Plus, His Way is Just Better — or At Least Safer

To that end, producing original fare gives Netflix a greater ability to control the launch of his series. "It gives us the ability to launch internationally at the same moment we launch in the U.S., which is a great deterrent for piracy," he added. "In all those license deals where they have staggered windows around the world, piracy for U.S. television is enormous. It’s always talked about in movies, but in many parts of the worlds, U.S. television is stolen at a much bigger rate than movies." So yeah, he's all about originals.

Marvel, Marvel and More Marvel

Sarandos whet Marvel fans' appetites, noting that they can expect two Defender group launches per year. "Ideally there will be a rhythm of about every six months you'll get a new season or a new series from the Defender group," he said, "and then they'll cross over and do a combined season once we've launched the first season of each of the four characters." Earlier in the day, Netflix confirmed that its second Marvel series, Jessica Jones, will launch later this year.
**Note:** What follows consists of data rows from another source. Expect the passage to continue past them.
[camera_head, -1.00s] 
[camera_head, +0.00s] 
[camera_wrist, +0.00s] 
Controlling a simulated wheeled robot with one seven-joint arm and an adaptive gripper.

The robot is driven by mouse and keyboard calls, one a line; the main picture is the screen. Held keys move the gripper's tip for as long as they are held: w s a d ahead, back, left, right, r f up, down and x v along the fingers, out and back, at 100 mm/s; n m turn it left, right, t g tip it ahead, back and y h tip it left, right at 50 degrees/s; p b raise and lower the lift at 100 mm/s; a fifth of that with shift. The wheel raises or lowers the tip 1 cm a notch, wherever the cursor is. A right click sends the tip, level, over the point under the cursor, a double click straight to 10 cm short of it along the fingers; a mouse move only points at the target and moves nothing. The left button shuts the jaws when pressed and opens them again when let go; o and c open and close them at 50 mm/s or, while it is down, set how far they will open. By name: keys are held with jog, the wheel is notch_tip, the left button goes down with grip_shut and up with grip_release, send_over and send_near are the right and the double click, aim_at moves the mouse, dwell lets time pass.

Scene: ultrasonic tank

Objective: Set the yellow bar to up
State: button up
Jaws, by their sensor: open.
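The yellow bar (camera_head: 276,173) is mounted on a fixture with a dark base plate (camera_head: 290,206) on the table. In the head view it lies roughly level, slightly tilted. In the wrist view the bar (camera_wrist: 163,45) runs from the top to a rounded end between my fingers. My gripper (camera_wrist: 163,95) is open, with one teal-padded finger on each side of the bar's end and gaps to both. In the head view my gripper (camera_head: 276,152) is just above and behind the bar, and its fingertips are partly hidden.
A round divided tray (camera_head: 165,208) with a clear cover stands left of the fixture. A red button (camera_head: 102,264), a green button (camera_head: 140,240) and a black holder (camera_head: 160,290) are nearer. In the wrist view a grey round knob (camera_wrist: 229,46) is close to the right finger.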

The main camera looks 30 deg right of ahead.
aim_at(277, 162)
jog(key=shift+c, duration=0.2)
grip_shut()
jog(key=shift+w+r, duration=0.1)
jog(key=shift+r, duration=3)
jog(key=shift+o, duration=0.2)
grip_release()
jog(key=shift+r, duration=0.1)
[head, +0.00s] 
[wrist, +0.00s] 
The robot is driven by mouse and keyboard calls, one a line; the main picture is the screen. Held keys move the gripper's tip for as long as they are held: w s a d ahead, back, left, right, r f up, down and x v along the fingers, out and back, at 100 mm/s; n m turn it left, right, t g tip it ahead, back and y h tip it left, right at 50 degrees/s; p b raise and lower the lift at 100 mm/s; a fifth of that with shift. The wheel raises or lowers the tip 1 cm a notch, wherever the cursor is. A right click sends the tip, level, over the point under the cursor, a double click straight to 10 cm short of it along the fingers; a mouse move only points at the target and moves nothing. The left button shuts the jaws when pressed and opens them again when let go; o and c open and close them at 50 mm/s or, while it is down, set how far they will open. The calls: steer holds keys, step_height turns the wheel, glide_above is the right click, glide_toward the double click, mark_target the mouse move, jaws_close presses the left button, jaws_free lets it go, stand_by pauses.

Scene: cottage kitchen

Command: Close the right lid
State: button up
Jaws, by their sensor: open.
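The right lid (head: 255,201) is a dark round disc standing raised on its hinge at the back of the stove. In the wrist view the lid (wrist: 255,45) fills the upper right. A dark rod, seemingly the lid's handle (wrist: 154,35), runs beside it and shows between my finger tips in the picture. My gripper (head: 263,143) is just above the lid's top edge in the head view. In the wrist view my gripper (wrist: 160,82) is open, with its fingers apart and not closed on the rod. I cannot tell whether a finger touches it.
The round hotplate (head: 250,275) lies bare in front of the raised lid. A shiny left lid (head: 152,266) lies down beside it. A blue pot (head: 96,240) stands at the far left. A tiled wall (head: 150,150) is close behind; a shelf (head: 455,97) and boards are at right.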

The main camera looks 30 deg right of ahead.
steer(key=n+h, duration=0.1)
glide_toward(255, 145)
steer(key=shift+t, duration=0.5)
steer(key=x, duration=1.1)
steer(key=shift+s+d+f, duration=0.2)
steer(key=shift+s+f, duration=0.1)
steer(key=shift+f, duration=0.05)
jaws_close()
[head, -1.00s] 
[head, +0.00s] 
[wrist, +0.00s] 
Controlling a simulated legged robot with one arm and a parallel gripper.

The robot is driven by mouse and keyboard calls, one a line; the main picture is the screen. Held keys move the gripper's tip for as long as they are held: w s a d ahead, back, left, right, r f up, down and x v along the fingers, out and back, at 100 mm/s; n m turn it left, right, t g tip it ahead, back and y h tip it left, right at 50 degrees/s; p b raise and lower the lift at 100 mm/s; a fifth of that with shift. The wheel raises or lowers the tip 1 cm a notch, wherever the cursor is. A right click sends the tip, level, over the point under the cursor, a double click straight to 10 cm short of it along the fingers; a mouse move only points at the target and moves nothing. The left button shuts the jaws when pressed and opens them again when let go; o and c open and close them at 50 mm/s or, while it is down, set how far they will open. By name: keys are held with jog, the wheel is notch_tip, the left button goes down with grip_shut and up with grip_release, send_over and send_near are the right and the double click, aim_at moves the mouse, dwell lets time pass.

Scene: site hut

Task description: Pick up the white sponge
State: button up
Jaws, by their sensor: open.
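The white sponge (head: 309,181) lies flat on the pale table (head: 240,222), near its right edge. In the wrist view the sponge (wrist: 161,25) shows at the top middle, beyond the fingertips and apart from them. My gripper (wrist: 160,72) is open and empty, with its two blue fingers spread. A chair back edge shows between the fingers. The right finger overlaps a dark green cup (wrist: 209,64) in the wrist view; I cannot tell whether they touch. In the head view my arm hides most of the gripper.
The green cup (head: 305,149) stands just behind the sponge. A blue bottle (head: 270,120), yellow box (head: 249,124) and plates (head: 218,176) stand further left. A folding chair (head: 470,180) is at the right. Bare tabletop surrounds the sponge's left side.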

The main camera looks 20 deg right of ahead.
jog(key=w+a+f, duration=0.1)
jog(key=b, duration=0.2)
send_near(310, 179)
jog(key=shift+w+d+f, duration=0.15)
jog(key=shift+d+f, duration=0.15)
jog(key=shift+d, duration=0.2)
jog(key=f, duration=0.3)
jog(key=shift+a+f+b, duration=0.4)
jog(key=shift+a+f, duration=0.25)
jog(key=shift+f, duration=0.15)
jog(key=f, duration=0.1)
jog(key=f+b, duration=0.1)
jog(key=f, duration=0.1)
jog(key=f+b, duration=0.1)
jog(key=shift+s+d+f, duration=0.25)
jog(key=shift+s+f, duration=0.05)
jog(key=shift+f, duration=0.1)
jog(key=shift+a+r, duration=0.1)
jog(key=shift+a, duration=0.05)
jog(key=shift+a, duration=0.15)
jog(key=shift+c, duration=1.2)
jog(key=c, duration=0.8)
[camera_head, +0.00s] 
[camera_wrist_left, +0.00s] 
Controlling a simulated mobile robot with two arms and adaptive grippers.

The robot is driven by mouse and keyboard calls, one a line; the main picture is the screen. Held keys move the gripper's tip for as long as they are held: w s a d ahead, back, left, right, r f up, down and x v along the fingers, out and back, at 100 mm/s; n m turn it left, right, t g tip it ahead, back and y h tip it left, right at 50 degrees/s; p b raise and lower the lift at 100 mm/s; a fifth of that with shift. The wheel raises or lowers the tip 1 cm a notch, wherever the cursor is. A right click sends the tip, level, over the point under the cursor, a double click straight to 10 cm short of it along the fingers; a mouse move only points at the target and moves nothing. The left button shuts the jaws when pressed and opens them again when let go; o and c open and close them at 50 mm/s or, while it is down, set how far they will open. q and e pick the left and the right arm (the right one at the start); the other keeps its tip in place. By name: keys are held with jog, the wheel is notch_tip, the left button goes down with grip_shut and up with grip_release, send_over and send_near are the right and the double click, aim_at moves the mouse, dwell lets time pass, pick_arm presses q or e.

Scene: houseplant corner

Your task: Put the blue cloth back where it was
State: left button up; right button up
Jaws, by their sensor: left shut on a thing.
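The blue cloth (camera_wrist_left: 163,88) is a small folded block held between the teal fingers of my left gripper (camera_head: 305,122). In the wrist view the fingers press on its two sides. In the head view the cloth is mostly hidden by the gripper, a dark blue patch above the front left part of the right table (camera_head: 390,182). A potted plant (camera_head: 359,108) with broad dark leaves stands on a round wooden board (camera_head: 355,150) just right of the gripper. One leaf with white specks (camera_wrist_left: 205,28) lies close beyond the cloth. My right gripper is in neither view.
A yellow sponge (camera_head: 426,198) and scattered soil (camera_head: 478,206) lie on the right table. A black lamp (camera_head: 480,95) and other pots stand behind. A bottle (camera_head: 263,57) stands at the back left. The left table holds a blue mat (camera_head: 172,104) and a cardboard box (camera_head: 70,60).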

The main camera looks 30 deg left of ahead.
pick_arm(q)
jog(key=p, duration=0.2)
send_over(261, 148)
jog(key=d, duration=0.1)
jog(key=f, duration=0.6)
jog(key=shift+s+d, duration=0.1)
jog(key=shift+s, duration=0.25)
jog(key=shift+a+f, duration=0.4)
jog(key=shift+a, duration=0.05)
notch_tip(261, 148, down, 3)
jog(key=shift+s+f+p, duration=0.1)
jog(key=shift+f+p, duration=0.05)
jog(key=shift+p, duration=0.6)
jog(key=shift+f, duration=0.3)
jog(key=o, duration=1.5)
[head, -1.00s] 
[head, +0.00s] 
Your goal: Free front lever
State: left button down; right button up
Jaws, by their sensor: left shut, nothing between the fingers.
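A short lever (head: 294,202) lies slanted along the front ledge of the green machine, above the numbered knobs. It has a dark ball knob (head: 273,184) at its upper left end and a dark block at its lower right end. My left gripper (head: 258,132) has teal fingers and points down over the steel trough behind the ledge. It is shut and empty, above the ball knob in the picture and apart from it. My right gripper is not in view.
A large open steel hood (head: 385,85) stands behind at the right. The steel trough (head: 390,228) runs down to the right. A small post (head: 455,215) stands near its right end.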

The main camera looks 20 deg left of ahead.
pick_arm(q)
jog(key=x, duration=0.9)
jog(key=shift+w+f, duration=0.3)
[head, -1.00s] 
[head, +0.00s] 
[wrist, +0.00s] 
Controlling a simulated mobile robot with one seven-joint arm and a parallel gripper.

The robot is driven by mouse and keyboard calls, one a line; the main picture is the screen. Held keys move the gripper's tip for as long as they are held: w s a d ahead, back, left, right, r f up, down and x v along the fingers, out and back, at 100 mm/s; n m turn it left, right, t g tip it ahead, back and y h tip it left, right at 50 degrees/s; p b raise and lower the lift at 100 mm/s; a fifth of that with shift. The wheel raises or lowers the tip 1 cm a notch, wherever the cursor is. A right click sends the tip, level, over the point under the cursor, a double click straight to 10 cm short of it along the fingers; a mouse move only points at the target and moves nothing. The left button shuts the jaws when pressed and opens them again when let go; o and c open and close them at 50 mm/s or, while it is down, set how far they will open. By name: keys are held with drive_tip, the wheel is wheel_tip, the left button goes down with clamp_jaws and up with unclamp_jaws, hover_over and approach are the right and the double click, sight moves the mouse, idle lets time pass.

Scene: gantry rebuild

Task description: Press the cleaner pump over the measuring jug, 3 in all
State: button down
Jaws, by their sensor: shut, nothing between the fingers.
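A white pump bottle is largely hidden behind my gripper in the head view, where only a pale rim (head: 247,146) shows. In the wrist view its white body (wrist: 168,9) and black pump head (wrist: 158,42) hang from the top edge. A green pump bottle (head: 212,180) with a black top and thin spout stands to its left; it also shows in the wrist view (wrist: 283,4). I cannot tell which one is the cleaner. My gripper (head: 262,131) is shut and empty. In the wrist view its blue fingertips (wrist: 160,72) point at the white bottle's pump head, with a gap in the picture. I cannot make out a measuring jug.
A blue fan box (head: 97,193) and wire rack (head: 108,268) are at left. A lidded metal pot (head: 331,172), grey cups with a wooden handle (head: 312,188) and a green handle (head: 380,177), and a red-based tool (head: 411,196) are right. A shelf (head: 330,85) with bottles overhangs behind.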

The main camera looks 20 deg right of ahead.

Cosby is (Still) No Laughing Matter 

As the Cosby saga wages on in the media, Sarandos noted that he remains committed to keeping its scrapped 2014 Cosby standup special, Bill Cosby 77, offline. "I don't think its appropriate to release [the special] now," he told reporters in a post-panel scrum, adding defensively of his company's apparent decision to continue distributing Cosby Show DVDs. "The [Cosby Show] DVDs might still be in the library ... That business is more about the completeness of things published on DVD. The Cosby Show is produced by NBC and owned by Carsey-Werner; [Bill Cosby 77 was] produced by Netflix and branded Netflix. The classic show is on iTunes, it's on Amazon, it's on all these other places, too. It think it's appropriate." 

Don't Expect Live Sports ... For Now, Anyway

He has both the reach and the resources, but for the time being Sarandos insists live sports doesn't make sense for the on-demand service. Though he (shrewdly) stopped short of ruling it out forever, he noted that "today the real benefit of watching on Netflix is the consumer control and not the groupthink of it."